Don was an employee of the University of New Hampshire for 25 years—but if you were to ask him, he'd tell you he worked for its students. I was very active in student government during my time at UNH and Don served as the Treasurer of the Student Activity Fee—a 1.2 million dollar budget (at the time) wherein a council of student leaders had a rare and rather autonomous authority to allocate that money across student-run programs, services, and organizations.

While the fiduciary responsibilities of Don's job were obviously inherent to the "SAF" Treasurer role, Don was something so much more—he was an unconditionally trusted mentor to many student leaders while they attended UNH and beyond graduation. For me, he was also a bit of a surrogate father after having suddenly lost my own just a year before I met Don. There was just something in the way in which he communicated with student leaders that had such a resonant effect on them. In his own words:

"It has been said that there are four kinds of educators: Those who see students as widgets passing on an assembly line; those who see students as vessels to be filled; those who see students as unmolded blocks of clay; those who see students as lamps to be lighted. The SAF Treasurer must be a lamplighter."

In September of 2002, Don had a heart attack. His wife set up an endowment in his name that, each year, grants a scholarship to a UNH student leader. For several years I was honored to speak about Don at the awards banquet in front of hundreds of students who never got to know him—so I thought the best way for you guys to understand what he meant to me was to share what I've said about him from the very first scholarship presentation in 2004 to my most recent one from 2009. If you're interested in reading them, you can download a PDF of these speeches.

What you'll find if you read them is that Don had planned to write and publish a book about student leadership but it never had a chance to come to fruition.

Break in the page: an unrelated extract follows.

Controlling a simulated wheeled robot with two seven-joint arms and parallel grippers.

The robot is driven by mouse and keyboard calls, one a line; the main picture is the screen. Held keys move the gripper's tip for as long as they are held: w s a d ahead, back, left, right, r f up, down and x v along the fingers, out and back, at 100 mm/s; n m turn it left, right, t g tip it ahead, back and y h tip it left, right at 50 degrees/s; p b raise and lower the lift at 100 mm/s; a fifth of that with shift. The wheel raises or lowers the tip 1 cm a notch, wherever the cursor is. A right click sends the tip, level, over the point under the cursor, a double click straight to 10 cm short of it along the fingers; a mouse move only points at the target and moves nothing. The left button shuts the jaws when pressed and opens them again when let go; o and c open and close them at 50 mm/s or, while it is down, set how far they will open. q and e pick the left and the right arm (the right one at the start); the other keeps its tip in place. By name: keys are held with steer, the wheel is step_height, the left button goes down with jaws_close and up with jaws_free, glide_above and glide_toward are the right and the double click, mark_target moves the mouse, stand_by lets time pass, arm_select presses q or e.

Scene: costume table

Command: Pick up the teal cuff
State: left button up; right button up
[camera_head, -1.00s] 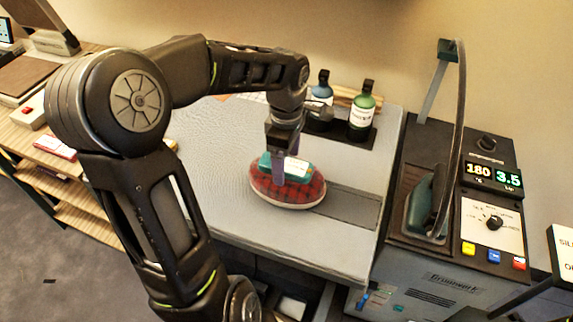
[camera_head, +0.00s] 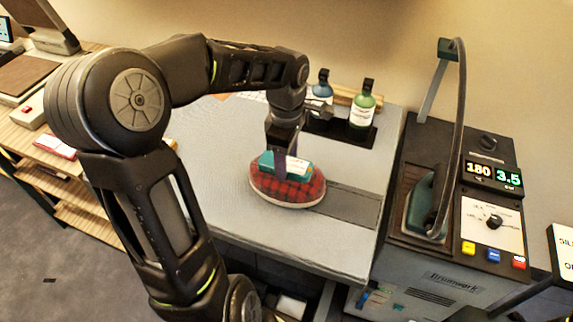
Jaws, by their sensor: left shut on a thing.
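The teal cuff (camera_head: 296,169) with a pale label sits on top of a red plaid pressing cushion (camera_head: 290,190). My left gripper (camera_head: 284,160) points down over the cushion and is shut on the teal cuff. The cuff is at the cushion's top; I cannot tell whether it touches the cushion or is slightly raised. The gripper hides part of the cuff. My right gripper is not in view.
The cushion rests on a grey table (camera_head: 240,222). Behind stand a blue bottle (camera_head: 321,95) and a green bottle (camera_head: 362,110) on a dark tray. At the right is a steam station (camera_head: 440,255) with an iron (camera_head: 424,205). The table's front is clear.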

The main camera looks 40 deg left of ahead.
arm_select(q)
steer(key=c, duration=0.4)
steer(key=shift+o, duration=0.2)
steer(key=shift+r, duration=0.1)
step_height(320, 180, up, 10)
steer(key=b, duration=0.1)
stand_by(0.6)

And while my book covers a very different topic, I can only hope that there's a little bit of Don Harley in it as, even today, there's not a day that goes by where he doesn't, in some way, influence me.

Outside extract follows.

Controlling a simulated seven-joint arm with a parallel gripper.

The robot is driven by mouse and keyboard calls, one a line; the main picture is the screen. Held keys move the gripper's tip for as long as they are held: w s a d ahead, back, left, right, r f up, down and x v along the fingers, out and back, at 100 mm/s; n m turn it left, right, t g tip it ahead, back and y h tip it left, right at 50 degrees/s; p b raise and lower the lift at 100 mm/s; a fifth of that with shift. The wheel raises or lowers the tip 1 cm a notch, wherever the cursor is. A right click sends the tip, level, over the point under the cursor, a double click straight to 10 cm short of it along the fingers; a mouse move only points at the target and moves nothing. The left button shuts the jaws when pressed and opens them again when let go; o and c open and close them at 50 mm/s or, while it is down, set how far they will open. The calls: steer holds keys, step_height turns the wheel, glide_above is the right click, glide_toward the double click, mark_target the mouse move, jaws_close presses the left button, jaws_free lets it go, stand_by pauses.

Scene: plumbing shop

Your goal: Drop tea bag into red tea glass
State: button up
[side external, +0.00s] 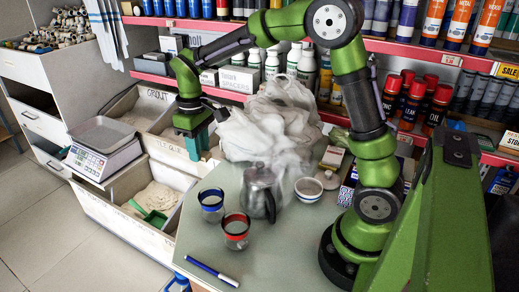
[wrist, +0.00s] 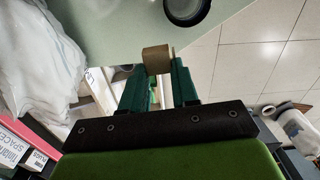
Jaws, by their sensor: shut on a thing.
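My gripper (side external: 197,150) hangs over the left edge of the table, above and behind the glasses. In the wrist view its two green fingers (wrist: 157,75) are shut on a small brown tea bag (wrist: 156,58), which shows at the fingertips. The tea bag cannot be made out in the side view. The red-rimmed tea glass (side external: 236,238) stands upright near the front left table edge. A blue-rimmed glass (side external: 212,207) stands behind it, a little to the left. One dark-rimmed glass (wrist: 187,8) is partly visible in the wrist view; its colour is unclear.
A steaming metal teapot (side external: 259,192) stands right of the glasses, with a white bowl (side external: 308,189) beside it. White plastic bags (side external: 262,125) heap behind. A blue marker (side external: 212,271) lies in front. Bins (side external: 140,225) and a scale (side external: 103,146) are at left.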

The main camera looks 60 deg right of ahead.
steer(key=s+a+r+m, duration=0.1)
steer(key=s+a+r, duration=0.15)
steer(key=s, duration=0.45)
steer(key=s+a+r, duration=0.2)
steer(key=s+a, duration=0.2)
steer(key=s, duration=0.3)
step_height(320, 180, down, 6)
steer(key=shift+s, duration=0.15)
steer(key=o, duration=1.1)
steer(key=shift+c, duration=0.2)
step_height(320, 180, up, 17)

Mike Proulx '95 is a senior vice president and the director of social media at Hill Holliday, a renowned advertising agency based in Boston, where he leads a team with a focus on cross-channel integration, emerging and social media. Mike has spent the last 16 years working at various interactive, high-tech, and new media companies on the agency-side, client-side, and as an entrepreneur. He has spoken at dozens of events and contributed to a number of publications including BusinessWeek. He conceived, produced, directed, and co-host the TVnext summit which took place in early 2011 and 2012. Mike is also the co-author of Social TV, a book from Wiley publishing that launched in February of 2012. At UNH, he majored in business administration. He holds a masters degree in computer information systems from Bentley University and you can follow Mike on Twitter @McProulx or on his personal blog at www.mikeproulx.com.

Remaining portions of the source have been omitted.